There are many potential avenues for extending this project. The analysis presented is meant to serve as a building block towards future exploration of hardware-software co-optimization for deep neural network accelerators. Further analysis of the models themselves could provide new insights into the importance of specific accelerator or schedule parameters. With further tuning, the models could be part of generative or reinforcement learning-based methods for generating new accelerator designs or more optimally parallel schedules.

#### REFERENCES

- [1] Kartik Hegde, Po-An Tsai, Sitao Huang, Vikas Chandra, Angshuman Parashar, and Christopher W. Fletcher. 2021. Mind Mappings: Enabling Efficient Algorithm-Accelerator Mapping Space Search. In International Conference on Architectural Support for Programming Languages and Operating Systems (ASPLOS).
- [2] Qijing Huang, Minwoo Kang, Grace Dinh, Thomas Norell, Aravind Kalaiah, James Demmel, John Wawrzynek, and Yakun Sophia Shao. 2021. CoSA: Scheduling by Constrained Optimization for Spatial Accelerators. In International Symposium on Computer Architecture (ISCA '21).
- [3] Samuel J. Kaufman, Phitchaya Mangpo Phothilimthana, Yanqi Zhou, Charith Mendis, et al. 2021. A Learned Performance Model for Tensor Processing Units. In Proceedings of the 4th MLSys Conference.
- [4] Angshuman Parashar, Priyanka Raina, Yakun Sophia Shao, Yu-Hsin Chen, et al. 2019. Timeloop: A Systematic Approach to DNN Accelerator Evaluation.

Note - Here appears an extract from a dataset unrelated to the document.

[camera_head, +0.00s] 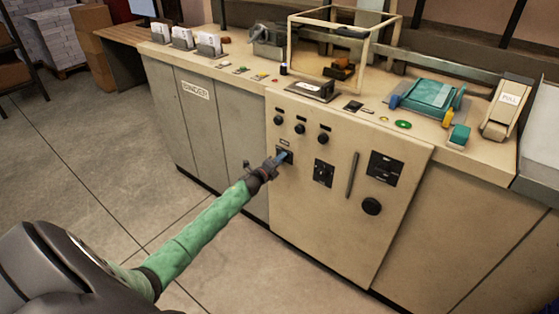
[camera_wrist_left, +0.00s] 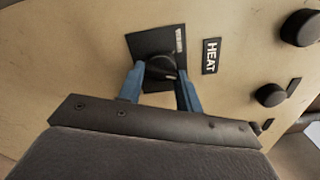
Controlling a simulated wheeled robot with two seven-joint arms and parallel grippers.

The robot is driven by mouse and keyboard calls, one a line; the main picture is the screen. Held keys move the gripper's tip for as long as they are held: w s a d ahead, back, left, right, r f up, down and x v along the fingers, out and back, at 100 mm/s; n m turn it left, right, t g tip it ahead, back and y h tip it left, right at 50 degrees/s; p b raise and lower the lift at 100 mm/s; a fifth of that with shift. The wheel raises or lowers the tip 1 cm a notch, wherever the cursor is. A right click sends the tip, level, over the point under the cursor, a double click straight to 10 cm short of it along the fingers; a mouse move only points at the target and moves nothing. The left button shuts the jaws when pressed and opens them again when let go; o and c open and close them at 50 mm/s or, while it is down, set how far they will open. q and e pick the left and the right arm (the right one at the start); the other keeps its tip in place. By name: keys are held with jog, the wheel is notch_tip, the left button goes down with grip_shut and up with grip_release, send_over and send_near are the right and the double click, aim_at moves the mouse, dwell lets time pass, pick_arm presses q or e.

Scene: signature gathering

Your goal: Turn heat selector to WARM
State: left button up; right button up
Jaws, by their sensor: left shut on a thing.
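The heat selector is a dark knob (camera_wrist_left: 161,67) on a black square plate (camera_wrist_left: 146,43) with small white marks, beside a HEAT label (camera_wrist_left: 210,56) in the left wrist view. The marks are too small to read. My left gripper (camera_wrist_left: 160,84) has its two blue fingers on either side of the knob and is shut on it. In the head view my left gripper (camera_head: 283,157) reaches the plate on the cream machine front (camera_head: 300,200), hiding most of the selector. My right gripper is not in view.
Round black knobs (camera_head: 300,129) sit in a row above the selector. A switch plate (camera_head: 323,173), a vertical handle (camera_head: 352,175) and another black knob (camera_head: 371,206) are to the right. The counter above holds a teal press (camera_head: 430,96) and small items. Floor (camera_head: 60,190) at left is clear.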

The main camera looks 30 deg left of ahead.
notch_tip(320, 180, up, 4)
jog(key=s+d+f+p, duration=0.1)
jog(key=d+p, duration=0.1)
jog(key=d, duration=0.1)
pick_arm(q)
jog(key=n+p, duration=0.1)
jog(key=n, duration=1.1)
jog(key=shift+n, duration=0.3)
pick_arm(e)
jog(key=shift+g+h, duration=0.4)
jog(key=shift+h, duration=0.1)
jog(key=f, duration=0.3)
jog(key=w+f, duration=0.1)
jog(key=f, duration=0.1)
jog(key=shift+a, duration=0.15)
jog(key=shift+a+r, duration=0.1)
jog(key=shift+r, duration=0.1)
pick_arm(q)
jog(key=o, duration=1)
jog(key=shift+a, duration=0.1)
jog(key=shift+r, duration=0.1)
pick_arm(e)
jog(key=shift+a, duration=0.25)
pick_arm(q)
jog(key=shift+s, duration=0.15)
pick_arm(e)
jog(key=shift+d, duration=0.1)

In IEEE International Symposium on Performance Analysis of Systems and Software (ISPASS). 304–315.
- [5] Yakun Sophia Shao, Jason Cemons, Rangharajan Venkatesan, Brian Zimmer, et al. 2019. Simba: Scaling Deep-Learning Inference with Chiplet-Based Architecture. In Proceedings of the 52nd Annual IEEE/ACM International Symposium on Microarchitecture.
- [6] Amir Yazdanbakhsh, Christof Angermueller, Berkin Akin, Yanqi Zhou, et al. 2020. Apollo: Transferable Architecture Exploration. In ML for Systems Workshop at NeurIPS 2020.